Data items

==*==

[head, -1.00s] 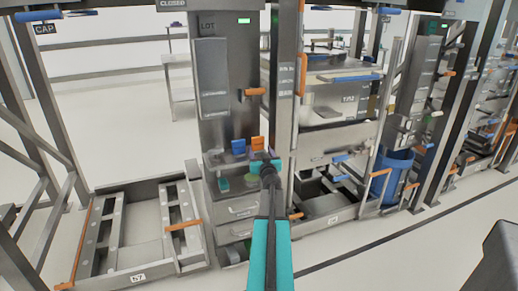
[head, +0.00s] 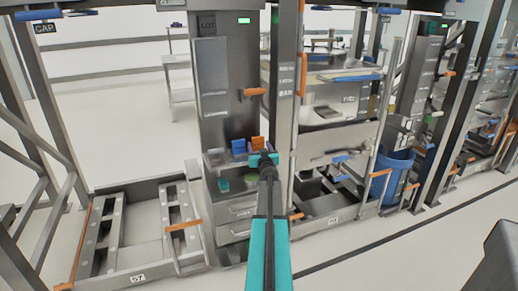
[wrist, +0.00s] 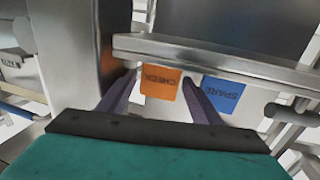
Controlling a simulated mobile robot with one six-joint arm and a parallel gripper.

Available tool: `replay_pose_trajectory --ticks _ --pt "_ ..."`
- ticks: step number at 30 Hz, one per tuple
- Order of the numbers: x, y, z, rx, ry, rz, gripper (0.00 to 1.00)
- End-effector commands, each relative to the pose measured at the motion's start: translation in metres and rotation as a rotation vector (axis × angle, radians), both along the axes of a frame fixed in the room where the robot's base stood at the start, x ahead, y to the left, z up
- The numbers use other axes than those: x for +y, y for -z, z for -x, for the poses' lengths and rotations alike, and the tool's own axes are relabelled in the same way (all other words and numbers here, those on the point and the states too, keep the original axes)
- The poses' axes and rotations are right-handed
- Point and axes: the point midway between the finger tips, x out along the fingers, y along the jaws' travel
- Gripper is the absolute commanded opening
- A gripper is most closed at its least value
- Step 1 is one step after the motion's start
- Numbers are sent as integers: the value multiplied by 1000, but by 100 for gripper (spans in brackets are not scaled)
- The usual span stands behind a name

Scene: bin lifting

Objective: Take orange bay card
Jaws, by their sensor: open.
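The orange card (head: 257,142) stands in the holder on the front of the grey cabinet, to the right of the blue card (head: 238,147). In the wrist view the orange card (wrist: 158,82) reads CHECK, upside down, and the blue card (wrist: 222,93) reads SPARE. My gripper (head: 263,157) is just in front of and below the orange card. In the wrist view my gripper (wrist: 159,88) is open, its two dark fingers showing on either side of the orange card. Whether they touch it, I cannot tell.
A metal rail (wrist: 215,62) runs across the cards in the wrist view. An orange handle (head: 254,92) juts from the cabinet above them. A steel post (head: 285,75) stands close on the right. A low empty frame (head: 140,235) lies at the left.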

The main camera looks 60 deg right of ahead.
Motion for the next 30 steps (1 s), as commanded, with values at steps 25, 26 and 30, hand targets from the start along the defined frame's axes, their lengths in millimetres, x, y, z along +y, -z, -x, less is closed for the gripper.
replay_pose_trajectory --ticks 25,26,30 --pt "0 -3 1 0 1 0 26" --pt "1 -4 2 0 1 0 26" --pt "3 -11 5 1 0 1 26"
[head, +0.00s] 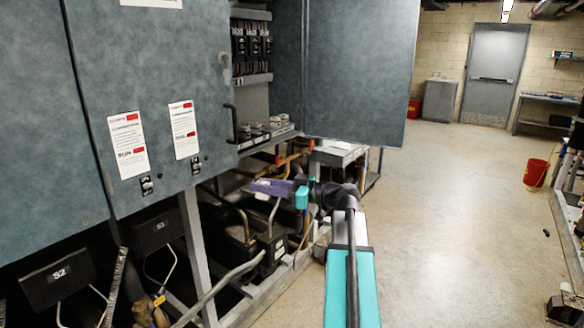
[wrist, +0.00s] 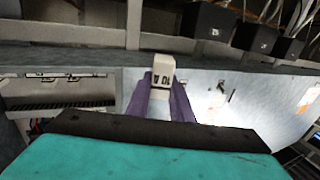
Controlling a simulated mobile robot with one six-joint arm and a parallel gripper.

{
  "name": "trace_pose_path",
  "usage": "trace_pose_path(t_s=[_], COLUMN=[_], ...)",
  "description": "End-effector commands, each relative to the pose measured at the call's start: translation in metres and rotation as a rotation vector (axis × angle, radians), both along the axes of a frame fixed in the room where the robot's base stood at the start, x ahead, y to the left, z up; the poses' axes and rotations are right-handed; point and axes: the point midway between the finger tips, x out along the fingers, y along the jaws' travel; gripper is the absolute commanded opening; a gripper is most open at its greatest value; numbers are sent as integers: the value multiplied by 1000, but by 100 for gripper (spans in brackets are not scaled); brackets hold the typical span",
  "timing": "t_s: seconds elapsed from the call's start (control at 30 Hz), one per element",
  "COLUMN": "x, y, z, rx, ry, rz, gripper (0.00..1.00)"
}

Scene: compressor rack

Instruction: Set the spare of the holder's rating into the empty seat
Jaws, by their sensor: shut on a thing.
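My gripper (head: 268,187) has purple fingers and is low, below the open cabinet, in the head view. In the wrist view my gripper (wrist: 163,84) is shut on a small pale block, the spare (wrist: 163,68), held between the fingertips. The spare has dark printing that appears upside down, perhaps "10 A". The spare cannot be made out in the head view. Small white-and-dark parts, possibly the holders (head: 270,130), stand in a row on the cabinet's bottom ledge, above my gripper. I cannot tell which seat is empty or read the holder's rating.
The open cabinet door (head: 360,70) hangs to the right above my arm. Pipes and dark machinery (head: 235,220) crowd below the cabinet. A light-topped stand (head: 340,150) is just beyond my gripper. Bare floor (head: 450,220) lies to the right.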

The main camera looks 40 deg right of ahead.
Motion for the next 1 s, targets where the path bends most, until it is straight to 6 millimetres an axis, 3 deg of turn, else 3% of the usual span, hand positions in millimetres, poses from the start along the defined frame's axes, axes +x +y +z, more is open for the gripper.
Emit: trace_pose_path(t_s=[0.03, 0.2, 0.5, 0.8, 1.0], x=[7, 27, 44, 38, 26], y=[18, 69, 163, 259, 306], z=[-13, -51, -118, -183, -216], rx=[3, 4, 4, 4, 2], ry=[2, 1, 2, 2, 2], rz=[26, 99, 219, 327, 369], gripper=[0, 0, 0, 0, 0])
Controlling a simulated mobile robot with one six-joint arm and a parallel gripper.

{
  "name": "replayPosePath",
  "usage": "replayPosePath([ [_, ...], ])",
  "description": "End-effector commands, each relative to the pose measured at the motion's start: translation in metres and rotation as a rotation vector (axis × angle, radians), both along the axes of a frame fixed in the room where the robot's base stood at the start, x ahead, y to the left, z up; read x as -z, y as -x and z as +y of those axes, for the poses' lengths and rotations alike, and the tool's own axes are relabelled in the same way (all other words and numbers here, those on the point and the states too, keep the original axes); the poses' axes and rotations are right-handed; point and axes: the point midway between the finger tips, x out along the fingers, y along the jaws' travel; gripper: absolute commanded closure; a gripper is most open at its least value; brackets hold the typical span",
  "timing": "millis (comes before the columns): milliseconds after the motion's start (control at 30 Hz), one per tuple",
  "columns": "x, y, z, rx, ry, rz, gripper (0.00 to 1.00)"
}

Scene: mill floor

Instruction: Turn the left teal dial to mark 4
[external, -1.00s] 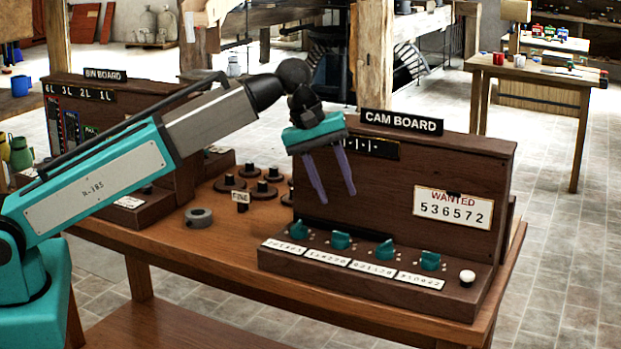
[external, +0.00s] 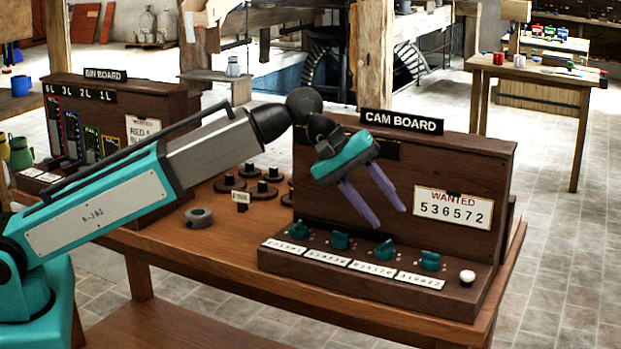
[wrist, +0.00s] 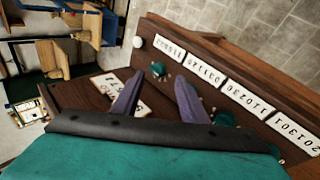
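The left teal dial (external: 298,229) is the leftmost in a row of several on the low sloped front of the cam board (external: 300,175). It has a number plate (external: 284,247) below it; its mark setting is too small to read. My gripper (external: 391,218) is open and empty, its purple fingers pointing down and right above the right half of the row, apart from the left dial. In the wrist view, my gripper (wrist: 160,76) has the rightmost dial (wrist: 158,70) showing between its fingertips. One finger hides part of the row there.
A white button (external: 467,277) sits right of the dials. The upright panel with the WANTED card (external: 453,206) stands behind them.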

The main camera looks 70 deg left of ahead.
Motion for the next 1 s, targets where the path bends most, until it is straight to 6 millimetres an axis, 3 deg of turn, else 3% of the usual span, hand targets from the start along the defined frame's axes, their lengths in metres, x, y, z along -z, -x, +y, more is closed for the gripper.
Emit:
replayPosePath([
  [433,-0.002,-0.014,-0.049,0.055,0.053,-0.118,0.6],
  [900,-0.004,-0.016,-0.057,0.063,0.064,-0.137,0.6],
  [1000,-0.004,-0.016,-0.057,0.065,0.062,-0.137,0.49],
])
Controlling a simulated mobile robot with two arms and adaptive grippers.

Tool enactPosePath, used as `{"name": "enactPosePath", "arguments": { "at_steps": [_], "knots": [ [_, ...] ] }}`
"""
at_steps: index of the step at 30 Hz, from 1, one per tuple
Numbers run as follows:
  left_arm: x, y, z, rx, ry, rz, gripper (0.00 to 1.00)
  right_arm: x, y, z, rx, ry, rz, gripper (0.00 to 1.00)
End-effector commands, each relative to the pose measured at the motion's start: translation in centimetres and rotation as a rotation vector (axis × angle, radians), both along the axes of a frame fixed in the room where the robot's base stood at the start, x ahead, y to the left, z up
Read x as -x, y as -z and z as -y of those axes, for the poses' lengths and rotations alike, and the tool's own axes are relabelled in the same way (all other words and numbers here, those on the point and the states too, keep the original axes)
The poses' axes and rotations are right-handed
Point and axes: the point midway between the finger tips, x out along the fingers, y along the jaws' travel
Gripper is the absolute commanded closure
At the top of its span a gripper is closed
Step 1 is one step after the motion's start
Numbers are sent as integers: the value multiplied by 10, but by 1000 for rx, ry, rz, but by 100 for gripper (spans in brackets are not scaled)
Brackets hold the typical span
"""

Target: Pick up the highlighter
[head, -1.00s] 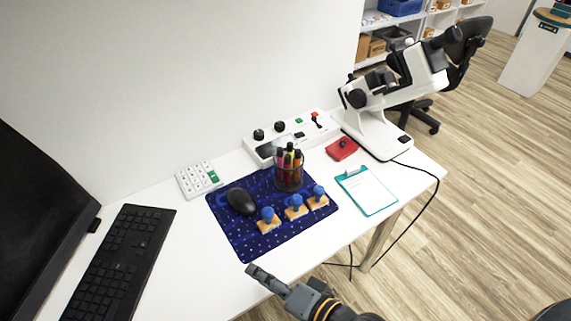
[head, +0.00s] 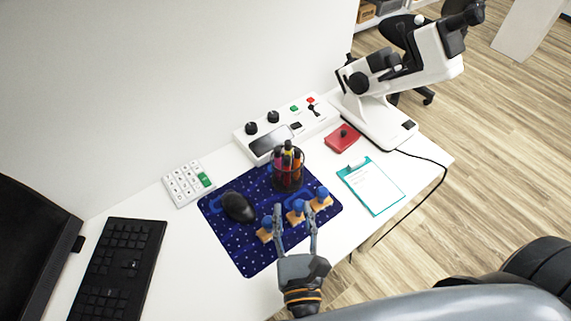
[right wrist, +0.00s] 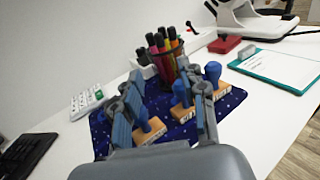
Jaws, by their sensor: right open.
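Several marker-like pens with dark caps stand upright in a dark round cup (head: 287,174) on the blue mat. A yellow one (head: 288,147) shows among pink and orange ones; I cannot tell surely which is the highlighter. In the right wrist view the cup (right wrist: 168,75) stands beyond my fingers, with pink and orange barrels showing. My right gripper (head: 295,212) is open and empty, its fingers pointing toward the cup. In the head view its fingers overlap the blue-handled stamps in front of the cup. My left gripper is not in view.
Stamps with blue knobs and wooden bases (head: 322,199) stand close to my fingers. A black mouse (head: 238,207) shares the starry mat (head: 245,255). A white control box (head: 250,146) lies behind the cup, a teal clipboard (head: 372,188) and microscope (head: 380,125) to the right.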

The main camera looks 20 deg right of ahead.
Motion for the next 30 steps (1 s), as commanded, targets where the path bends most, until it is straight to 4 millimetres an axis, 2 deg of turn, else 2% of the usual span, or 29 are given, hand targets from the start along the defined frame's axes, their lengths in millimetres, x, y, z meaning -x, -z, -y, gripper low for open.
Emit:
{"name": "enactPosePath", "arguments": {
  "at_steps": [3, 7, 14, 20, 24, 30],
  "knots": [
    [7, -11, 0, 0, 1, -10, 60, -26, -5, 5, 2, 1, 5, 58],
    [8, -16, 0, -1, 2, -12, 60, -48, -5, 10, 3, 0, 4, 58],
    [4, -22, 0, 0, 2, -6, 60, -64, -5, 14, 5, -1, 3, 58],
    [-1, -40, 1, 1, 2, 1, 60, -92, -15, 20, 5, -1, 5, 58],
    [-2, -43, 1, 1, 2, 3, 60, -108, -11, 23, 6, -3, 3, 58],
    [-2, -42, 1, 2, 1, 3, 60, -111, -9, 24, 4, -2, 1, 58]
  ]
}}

==*==

Check the data for the word "Instruction" and pull out the lines that have it.

#### RESULT FOR THIS TASK:
Instruction: Set the spare of the holder's rating into the empty seat
Instruction: Turn the left teal dial to mark 4

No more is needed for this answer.